Down to his electric green and black socks, Lord Adonis’ speech to the ITT Conference was a victory for style over substance.
The last Labour transport minister spoke impressively and confidently without notes or slides and appeared enthusiastic and knowledgeable about his former brief.
He prided himself on cancelling his ministerial car in favour of public transport. He told how he had travelled the length and breadth of the land by rail, road and air. In terms which chimed with his listeners he roundly condemned the overcrowded and underserviced trains, congested roads and inefficient airports.
He criticised other ministers for being out of touch and too keen to move on quickly to ever properly master their brief. This was stirring stuff for a jaded last-day audience.
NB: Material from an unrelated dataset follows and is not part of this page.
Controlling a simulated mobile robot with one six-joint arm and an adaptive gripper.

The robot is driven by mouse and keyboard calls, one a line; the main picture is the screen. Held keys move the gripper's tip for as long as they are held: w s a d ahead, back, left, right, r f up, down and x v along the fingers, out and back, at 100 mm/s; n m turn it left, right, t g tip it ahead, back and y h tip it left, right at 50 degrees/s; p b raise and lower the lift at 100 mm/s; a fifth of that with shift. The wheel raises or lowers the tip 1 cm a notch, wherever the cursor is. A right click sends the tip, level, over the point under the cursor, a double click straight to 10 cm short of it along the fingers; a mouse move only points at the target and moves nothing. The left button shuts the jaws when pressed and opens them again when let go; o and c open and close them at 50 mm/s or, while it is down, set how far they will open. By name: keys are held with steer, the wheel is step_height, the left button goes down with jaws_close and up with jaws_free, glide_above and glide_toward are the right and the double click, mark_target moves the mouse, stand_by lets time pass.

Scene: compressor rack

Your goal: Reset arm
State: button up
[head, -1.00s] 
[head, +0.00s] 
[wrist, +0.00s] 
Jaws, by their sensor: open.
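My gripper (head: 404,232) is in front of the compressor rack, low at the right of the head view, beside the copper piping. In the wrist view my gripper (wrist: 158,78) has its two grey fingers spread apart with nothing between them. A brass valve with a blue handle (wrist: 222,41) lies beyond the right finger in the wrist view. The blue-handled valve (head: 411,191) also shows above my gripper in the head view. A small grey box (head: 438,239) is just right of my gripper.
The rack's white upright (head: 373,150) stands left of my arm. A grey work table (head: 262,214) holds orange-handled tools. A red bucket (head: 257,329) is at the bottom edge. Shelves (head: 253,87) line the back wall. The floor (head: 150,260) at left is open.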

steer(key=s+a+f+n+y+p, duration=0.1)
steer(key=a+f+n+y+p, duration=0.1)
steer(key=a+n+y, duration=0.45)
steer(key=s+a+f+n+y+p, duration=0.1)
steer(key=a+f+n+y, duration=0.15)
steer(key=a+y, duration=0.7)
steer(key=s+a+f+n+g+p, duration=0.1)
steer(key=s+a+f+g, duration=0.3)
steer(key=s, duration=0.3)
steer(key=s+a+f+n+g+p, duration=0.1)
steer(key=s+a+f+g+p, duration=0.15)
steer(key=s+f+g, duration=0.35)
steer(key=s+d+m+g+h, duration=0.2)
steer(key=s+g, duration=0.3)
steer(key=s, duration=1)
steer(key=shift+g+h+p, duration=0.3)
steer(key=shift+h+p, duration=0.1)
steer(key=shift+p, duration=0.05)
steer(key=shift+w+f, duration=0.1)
But hang on – should we not expect a transport minister to sample the transport system?
And there was no sign of any humility from the minister during the ash cloud crisis – the one which, lest we forget, grounded all aircraft for a week then sent them back in the air when nothing had changed.
In his brief reference to this momentous event, Adonis declared himself ‘surprised’ at the time to discover the importance of the travel industry in such a crisis. It seemed a little over candid to admit to the industry’s finest that he only found out about them by chance.
So what did Lord Adonis actually achieve as transport minister? Well, not much apparently. He held his post for less than a year before us pesky voters sent him and his team packing before he could make a lasting impression.
So why was he at the conference? Apparently to tell us what he would like to have done – major projects like expand Heathrow and bring high-speed rail to the north.
An engaging presenter is always popular and most of the ITT audience clearly embraced Lord Adonis. So maybe I was the only jaded listener there but for me his lordship generated enough warm transparent stuff to float a hot-air balloon.